A particularly preferred rhodium precursor, particularly for the preparation of Pt—Rh alloys, is a rhodium complex as shown in Formula II:
CpRh(CO)2 (Formula II)
where Cp is cyclopentadienyl.
The platinum precursor is preferably a platinum complex as shown in Formula III:
MeCpPt(Me)3 (Formula III)
where Me is a methyl group and Cp is cyclopentadienyl. Other platinum complexes that can be used in addition or in place of the complex of Formula III include, for example, Pt(CO)2Cl2, Pt(CH3)2[(CH3)NC], (COD)Pt(CH3)2, (COD)Pt(CH3)Cl, (C5H5)Pt(CH3)(CO), (acac)(Pt)(CH3)3, wherein COD=1,5 cycloctadiene and acac=acetylacetonate.

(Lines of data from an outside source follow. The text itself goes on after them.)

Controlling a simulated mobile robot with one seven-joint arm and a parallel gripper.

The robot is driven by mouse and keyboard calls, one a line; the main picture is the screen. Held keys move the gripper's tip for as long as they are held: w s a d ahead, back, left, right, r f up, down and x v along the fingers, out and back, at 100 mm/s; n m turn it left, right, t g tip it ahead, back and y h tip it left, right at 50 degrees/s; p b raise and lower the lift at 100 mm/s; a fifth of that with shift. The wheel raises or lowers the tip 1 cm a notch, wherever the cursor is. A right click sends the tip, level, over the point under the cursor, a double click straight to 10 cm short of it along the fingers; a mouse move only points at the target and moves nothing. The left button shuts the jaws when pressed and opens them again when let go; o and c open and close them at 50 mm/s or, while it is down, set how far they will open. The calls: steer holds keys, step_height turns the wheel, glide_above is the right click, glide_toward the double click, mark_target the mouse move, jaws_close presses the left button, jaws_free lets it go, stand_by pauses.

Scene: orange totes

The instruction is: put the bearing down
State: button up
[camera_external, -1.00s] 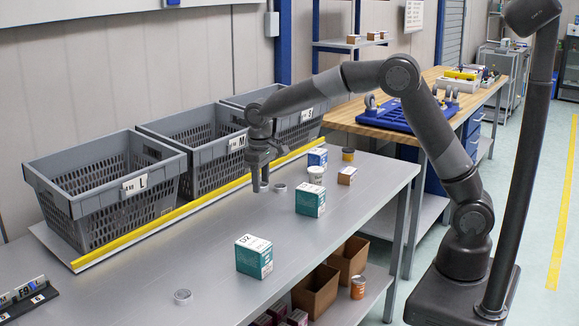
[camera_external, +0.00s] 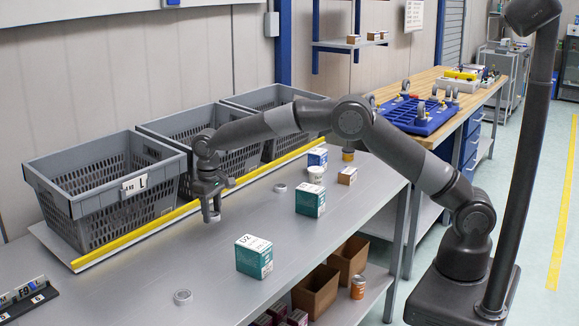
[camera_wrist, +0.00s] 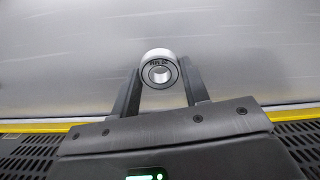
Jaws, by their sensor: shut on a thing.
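The bearing (camera_wrist: 160,57), a small silver ring with a dark marked face and a hole, is between the two fingertips of my gripper (camera_wrist: 161,76) in the wrist view. In the external view my gripper (camera_external: 211,213) points down over the grey bench, in front of the middle grey crate. It is shut on the bearing, which is mostly hidden by the fingers there. I cannot tell whether the bearing touches the bench top.
The grey bench (camera_external: 130,270) is clear around my gripper. Teal-white boxes (camera_external: 254,257) (camera_external: 310,198) stand to the right. A yellow strip (camera_external: 130,237) runs before grey crates (camera_external: 105,205).

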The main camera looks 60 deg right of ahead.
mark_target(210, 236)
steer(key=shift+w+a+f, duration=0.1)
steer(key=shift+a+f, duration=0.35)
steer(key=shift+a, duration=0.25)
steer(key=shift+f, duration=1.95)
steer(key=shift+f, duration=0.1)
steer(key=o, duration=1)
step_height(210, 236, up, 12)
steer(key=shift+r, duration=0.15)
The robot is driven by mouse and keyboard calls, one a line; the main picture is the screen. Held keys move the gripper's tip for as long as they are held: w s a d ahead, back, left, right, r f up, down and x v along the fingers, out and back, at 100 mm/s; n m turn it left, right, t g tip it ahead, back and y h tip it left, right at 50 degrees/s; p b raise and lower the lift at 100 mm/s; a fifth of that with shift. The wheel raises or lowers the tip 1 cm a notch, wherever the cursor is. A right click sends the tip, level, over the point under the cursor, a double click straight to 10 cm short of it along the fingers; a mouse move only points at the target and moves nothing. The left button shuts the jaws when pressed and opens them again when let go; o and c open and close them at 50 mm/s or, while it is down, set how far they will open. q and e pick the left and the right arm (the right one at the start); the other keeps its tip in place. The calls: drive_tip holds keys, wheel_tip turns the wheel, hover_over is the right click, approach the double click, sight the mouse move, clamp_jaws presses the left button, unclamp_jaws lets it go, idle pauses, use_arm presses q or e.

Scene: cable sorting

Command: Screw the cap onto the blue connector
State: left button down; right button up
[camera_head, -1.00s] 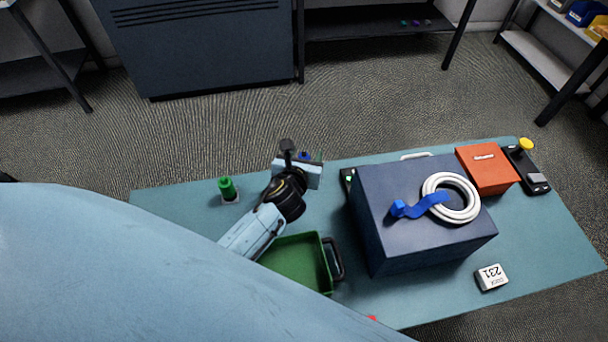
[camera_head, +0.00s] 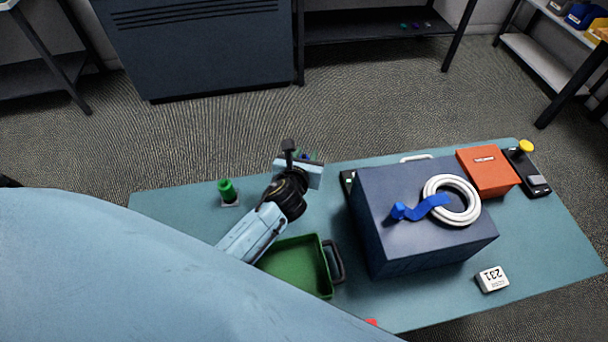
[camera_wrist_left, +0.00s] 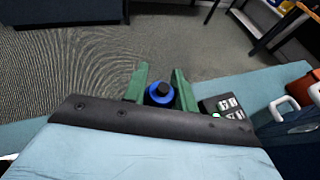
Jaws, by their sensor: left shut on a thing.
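My left gripper (camera_head: 309,157) is at the table's far edge, partly hidden by its own wrist in the head view. In the left wrist view its two green fingers (camera_wrist_left: 160,84) are shut on a round blue piece with a dark centre, the blue connector's cap as far as I can tell (camera_wrist_left: 153,99). Only a trace of blue shows by the fingers in the head view. I cannot tell whether the cap is seated on a connector, since what lies beneath is hidden. My right gripper is not in view.
A green connector (camera_head: 227,190) stands to the left. A green tray (camera_head: 332,262) lies in front of my left arm. A dark blue box (camera_head: 420,247) carries a white coil (camera_head: 468,215) and blue strap. An orange box (camera_head: 487,172) is at right.

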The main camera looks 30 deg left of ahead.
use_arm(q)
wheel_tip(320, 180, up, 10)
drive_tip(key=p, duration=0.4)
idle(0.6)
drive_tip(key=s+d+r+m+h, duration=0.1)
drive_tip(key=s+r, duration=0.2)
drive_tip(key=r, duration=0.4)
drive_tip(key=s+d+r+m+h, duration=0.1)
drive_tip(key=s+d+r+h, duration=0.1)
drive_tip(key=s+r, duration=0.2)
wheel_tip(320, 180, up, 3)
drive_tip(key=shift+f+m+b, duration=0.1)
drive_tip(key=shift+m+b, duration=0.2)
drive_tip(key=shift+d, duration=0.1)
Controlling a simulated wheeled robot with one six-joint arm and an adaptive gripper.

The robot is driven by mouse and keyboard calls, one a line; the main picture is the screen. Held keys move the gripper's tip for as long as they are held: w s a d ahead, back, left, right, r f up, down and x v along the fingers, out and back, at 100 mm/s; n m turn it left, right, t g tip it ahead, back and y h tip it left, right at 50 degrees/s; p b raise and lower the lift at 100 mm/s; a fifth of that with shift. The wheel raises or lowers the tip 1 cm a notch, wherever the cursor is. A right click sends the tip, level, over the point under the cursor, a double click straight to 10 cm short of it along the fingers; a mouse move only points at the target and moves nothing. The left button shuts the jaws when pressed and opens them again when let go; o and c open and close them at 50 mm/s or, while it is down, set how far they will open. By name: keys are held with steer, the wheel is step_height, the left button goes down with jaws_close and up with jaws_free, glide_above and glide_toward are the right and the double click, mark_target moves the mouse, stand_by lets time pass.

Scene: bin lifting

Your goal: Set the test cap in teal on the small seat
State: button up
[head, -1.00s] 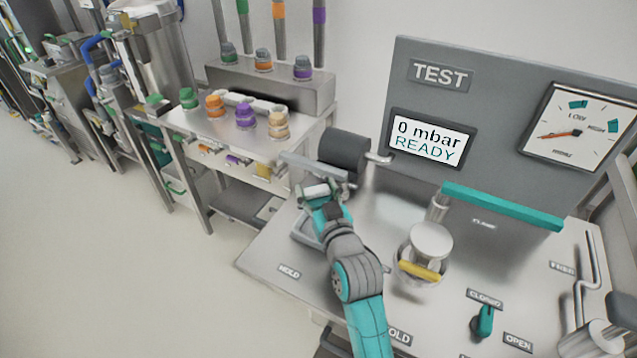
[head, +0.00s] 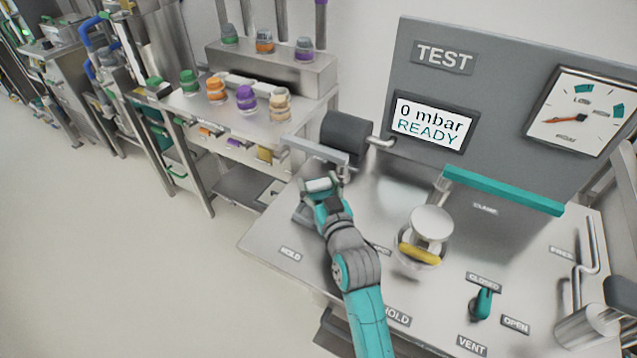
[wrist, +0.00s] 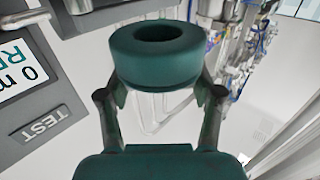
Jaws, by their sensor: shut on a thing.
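My gripper (head: 320,190) is over the left part of the test bench, in front of the black cylinder. In the wrist view its two fingers (wrist: 160,98) are shut on a thick dark teal ring-shaped cap (wrist: 155,62) with a round hole in its top. In the head view I cannot clearly make out the cap at the fingertips. A round metal fixture (head: 431,222) with a yellow piece (head: 419,256) at its front stands to the right of my gripper. I cannot tell which fitting is the small seat.
A teal bar (head: 503,191) spans above the bench (head: 375,205). The black cylinder (head: 346,138) and its metal bar are close behind my gripper. The display (head: 429,123) reads 0 mbar READY. A teal valve handle (head: 484,303) stands front right. Coloured caps (head: 246,97) stand on the left table.

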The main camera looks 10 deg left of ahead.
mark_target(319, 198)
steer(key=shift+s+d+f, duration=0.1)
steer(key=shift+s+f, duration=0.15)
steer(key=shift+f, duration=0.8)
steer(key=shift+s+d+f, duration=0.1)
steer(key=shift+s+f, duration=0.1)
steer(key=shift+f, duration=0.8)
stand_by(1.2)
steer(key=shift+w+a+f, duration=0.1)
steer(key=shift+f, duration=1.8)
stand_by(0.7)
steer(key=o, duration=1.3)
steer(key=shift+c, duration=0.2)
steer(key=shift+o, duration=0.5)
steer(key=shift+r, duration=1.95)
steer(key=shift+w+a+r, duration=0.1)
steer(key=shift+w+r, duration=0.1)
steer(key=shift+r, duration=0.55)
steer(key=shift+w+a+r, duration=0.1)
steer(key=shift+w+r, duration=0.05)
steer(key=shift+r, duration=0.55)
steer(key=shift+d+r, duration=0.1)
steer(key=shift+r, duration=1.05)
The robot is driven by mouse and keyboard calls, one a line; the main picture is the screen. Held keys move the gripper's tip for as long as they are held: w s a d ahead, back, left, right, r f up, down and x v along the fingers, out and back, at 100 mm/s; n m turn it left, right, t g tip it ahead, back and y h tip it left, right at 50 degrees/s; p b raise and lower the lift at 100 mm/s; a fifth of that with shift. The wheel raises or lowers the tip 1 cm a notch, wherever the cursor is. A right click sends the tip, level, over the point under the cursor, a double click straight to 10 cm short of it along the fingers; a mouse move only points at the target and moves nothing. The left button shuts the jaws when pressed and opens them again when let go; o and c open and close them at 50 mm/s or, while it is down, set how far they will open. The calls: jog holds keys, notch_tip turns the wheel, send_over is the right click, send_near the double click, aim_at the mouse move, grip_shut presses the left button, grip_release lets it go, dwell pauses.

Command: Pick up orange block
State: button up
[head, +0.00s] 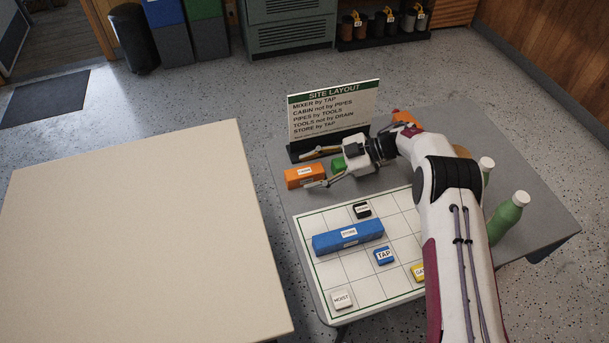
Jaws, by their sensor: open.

For certain embodiments, the precursor compositions may be used in the range of from about 0.5% to 99.5% rhodium precursor, more preferably about 2% to 10% rhodium precursor, and most preferably, about 5% Formula II (Rh) and 95% Formula III (Pt).
In Formula I above, each L ligand is a neutral or anionic ligand, which can include pi bonding ligands. Preferably, L is selected from the group of dialkyl- and trialkyl-amines, polyamines (e.g., N,N,N′N′N″-pentamethyldiethylenetriamine, diethylenetriamine), trialkylphosphines, trialkylphosphites, ethers (including linear, branched, and cyclic ethers and polyethers), unsubstituted or fluoro-substituted linear, branched, and cyclic (alicyclic) alkyls, substituted or unsubstituted linear, branched, or cyclic (alicyclic) alkenes (including monoenes, dienes, trienes, bicyclic alkenes, and polyenes, such as cyclopentadiene (Cp), cyclooctadiene, benzene, toluene, and xylene), substituted or unsubstituted linear, branched, and cyclic (alicyclic) alkynes, alkoxy, groups (e.g., methoxy, ethoxy, isopropoxy), allyls, carboxylates, diketonates, thiolates, halides, substituted silanes (including alkoxy substituted silanes, alkyl substituted silanes, alkenyl substituted silanes), as well as oxo, nitrile, isonitrile, cyano, and carbonyl ligands. Various combinations of such L groups can be present in a molecule. Preferably, at least two different ligands are present in each complex. More preferably, L is not a cyclopentadienyl ligand when Y is a carbonyl ligand in the presence of a hydrogen reaction gas. Most preferably, L is a cyclopentadienyl ligand when Y is a carbonyl ligand in the presence of an oxidizing reaction gas.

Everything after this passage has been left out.